— WORK INSTRUCTIONS —
Copy every line that holds "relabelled".

━━ DATASET ROWS ━━

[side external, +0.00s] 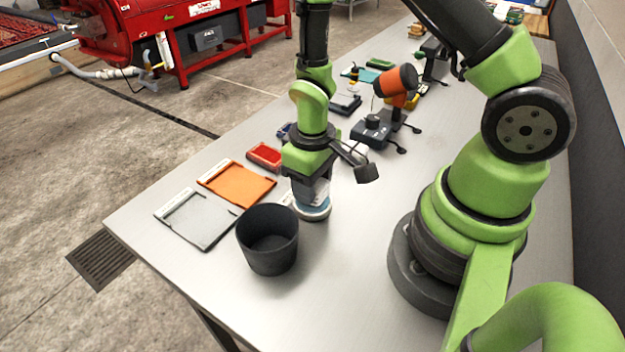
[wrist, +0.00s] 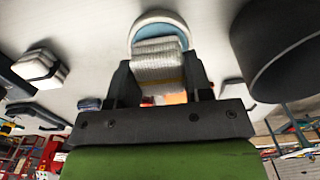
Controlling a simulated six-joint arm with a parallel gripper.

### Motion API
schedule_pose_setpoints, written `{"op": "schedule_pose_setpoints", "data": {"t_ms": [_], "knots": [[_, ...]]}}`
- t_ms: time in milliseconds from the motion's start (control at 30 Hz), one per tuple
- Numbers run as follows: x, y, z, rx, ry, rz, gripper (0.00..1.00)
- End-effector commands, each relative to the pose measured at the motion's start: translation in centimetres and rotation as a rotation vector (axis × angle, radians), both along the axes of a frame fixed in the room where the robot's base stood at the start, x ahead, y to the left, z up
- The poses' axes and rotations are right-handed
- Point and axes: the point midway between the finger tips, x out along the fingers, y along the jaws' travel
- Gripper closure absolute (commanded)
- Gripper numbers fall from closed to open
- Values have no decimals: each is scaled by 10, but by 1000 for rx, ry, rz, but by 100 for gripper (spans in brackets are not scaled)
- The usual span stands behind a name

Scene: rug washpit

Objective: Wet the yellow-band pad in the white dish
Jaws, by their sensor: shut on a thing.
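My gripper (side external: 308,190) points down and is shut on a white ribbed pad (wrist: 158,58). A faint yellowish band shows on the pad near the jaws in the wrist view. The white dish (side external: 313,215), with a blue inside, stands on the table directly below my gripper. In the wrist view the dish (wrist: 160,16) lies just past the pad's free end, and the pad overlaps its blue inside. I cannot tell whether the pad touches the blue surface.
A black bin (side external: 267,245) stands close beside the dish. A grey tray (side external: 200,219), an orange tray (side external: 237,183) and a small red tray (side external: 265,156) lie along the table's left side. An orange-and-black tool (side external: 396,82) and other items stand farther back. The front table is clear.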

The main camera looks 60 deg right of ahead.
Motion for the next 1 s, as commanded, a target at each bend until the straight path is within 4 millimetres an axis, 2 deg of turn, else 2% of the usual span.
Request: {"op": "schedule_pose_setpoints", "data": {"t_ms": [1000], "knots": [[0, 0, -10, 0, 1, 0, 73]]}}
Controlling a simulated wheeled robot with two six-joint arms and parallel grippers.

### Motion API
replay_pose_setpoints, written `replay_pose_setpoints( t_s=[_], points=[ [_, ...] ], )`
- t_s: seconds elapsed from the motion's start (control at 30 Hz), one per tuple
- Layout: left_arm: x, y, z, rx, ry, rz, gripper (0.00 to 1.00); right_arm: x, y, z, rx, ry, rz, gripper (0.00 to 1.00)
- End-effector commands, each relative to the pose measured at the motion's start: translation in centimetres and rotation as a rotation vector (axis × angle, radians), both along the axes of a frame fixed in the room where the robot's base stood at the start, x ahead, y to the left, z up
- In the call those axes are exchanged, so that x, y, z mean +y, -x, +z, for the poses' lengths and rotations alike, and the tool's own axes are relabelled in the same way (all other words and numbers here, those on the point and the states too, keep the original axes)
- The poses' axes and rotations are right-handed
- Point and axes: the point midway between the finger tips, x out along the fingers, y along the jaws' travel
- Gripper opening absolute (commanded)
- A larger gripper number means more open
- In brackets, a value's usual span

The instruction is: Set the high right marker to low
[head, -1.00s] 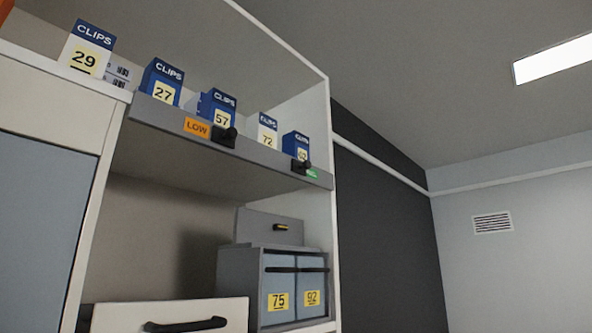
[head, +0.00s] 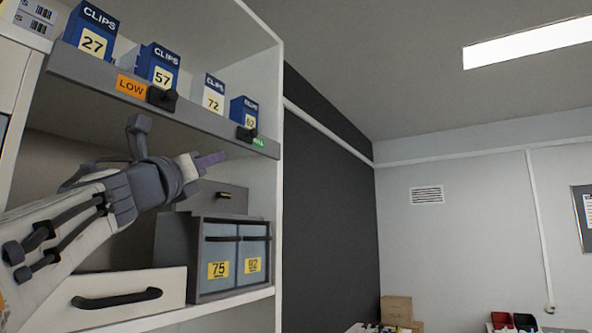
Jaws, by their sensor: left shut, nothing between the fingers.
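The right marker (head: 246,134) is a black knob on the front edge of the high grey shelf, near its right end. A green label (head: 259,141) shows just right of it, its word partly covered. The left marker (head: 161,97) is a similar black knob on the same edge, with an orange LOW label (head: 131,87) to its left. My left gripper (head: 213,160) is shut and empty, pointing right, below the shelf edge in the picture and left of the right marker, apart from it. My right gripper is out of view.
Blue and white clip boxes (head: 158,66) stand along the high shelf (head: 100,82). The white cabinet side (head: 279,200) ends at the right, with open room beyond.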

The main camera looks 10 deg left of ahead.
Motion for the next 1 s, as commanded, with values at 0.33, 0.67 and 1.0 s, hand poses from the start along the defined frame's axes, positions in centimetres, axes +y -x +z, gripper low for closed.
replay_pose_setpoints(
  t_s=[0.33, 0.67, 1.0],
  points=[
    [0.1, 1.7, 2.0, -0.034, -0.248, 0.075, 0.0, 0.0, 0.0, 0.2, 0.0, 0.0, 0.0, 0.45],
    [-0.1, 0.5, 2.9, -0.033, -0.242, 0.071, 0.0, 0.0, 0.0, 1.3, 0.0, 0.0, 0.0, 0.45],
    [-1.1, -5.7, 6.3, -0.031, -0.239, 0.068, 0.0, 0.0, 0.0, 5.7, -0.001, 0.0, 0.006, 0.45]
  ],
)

━━━
━━ DATASET ROWS ━━

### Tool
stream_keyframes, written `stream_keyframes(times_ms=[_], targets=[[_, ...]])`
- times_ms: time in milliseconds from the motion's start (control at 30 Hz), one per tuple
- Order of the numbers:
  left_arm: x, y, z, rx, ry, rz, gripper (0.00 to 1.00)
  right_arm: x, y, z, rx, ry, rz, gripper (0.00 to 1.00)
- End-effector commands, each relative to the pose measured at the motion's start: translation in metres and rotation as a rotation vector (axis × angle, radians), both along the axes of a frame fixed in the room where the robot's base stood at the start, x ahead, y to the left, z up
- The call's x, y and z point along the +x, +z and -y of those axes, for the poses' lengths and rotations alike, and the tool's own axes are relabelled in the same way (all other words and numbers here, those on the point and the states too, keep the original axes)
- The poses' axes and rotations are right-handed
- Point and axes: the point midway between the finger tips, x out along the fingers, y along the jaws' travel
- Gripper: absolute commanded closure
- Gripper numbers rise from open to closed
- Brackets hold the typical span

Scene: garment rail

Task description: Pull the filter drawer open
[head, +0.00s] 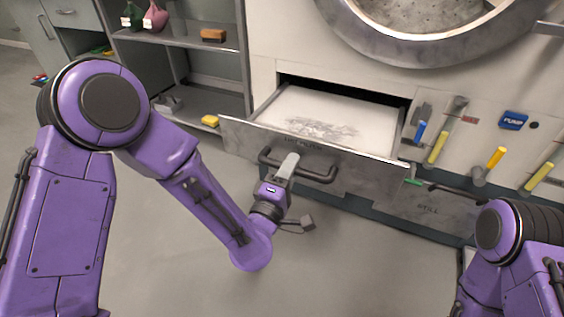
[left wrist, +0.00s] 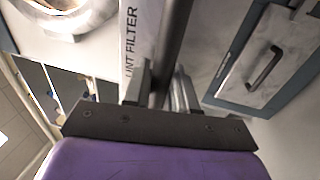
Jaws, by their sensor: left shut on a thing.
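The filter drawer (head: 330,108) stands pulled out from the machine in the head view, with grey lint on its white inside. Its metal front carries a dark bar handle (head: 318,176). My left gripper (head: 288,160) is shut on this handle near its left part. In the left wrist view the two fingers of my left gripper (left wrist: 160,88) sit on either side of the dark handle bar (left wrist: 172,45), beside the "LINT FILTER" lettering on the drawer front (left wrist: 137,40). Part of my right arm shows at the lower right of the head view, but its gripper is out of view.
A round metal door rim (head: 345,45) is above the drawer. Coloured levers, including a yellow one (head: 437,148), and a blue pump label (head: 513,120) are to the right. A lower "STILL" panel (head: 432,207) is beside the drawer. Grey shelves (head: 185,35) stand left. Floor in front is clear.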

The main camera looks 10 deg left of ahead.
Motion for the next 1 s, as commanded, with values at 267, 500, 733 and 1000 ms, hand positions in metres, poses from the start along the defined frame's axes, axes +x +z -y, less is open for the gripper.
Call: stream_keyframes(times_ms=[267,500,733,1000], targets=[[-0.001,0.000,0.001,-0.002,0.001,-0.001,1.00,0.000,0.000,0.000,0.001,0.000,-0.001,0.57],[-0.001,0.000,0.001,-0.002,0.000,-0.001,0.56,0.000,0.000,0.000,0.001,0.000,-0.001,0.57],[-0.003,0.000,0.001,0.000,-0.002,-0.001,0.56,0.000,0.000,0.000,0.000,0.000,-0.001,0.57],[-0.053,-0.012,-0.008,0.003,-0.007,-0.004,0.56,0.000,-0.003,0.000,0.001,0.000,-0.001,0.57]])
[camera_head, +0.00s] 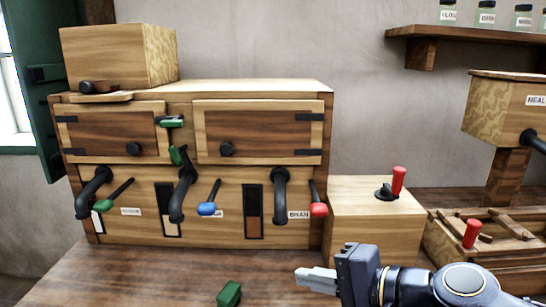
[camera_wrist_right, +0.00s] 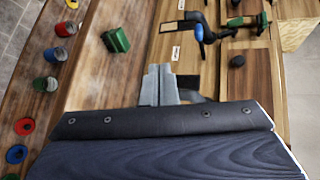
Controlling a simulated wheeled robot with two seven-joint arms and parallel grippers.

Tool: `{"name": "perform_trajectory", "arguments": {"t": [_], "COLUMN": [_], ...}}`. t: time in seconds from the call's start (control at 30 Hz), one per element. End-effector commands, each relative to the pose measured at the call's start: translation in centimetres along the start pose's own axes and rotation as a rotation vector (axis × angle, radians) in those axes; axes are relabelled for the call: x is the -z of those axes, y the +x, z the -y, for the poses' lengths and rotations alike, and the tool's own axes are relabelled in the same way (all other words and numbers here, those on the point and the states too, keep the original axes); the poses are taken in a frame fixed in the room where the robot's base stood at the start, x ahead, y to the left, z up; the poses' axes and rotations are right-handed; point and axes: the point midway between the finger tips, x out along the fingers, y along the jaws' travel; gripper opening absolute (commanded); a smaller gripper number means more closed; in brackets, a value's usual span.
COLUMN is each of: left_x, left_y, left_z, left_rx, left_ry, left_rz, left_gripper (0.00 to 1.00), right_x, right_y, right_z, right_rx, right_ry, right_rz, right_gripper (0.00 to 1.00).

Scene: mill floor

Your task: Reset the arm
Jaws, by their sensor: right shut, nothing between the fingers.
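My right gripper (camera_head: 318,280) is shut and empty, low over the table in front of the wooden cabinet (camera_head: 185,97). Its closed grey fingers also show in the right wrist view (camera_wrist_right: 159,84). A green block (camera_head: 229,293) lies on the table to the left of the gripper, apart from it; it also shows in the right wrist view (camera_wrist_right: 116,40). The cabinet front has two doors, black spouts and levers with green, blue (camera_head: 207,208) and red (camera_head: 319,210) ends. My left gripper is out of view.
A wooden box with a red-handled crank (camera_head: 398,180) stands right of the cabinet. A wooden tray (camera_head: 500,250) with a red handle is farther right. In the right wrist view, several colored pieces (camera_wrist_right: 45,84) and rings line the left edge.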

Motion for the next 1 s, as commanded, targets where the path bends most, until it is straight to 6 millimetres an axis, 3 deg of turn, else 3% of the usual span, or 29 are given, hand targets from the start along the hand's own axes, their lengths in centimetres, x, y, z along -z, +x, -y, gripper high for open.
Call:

━━━
━━ DATASET ROWS ━━

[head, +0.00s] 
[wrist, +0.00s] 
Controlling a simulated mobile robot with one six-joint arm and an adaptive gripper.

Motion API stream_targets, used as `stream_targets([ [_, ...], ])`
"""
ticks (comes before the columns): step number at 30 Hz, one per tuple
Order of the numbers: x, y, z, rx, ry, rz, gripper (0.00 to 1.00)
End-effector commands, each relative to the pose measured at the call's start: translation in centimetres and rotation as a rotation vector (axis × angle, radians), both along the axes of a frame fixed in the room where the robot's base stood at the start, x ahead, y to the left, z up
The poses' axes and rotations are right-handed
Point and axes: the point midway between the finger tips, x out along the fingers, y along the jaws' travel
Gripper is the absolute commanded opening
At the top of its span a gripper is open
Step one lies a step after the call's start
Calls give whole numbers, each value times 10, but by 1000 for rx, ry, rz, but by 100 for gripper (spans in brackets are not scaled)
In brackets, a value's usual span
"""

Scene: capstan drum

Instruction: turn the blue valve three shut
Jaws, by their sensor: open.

━━━

— WRITTEN SOLUTION —
- In the call those axes are exchanged, so that x, y, z mean +y, -x, +z, for the poses' lengths and rotations alike, and the tool's own axes are relabelled in the same way (all other words and numbers here, those on the point and the states too, keep the original axes)
- The call's x, y and z point along the +x, +z and -y of those axes, for the poses' lengths and rotations alike, and the tool's own axes are relabelled in the same way (all other words and numbers here, those on the point and the states too, keep the original axes)
Tool: `{"name": "perform_trajectory", "arguments": {"t": [_], "COLUMN": [_], ...}}`. t: time in seconds from the call's start (control at 30 Hz), one per element. End-effector commands, each relative to the pose measured at the call's start: translation in centimetres along the start pose's own axes and rotation as a rotation vector (axis × angle, radians) in those axes; axes are relabelled for the call: x is the -z of those axes, y the +x, z the -y, for the poses' lengths and rotations alike, and the tool's own axes are relabelled in the same way (all other words and numbers here, those on the point and the states too, keep the original axes); the poses are taken in a frame fixed in the room where the robot's base stood at the start, x ahead, y to the left, z up; the poses' axes and rotations are right-handed; point and axes: the point midway between the finger tips, x out along the fingers, y along the jaws' travel; gripper opening absolute (commanded); a smaller gripper number means more closed; in brackets, a value's usual span.

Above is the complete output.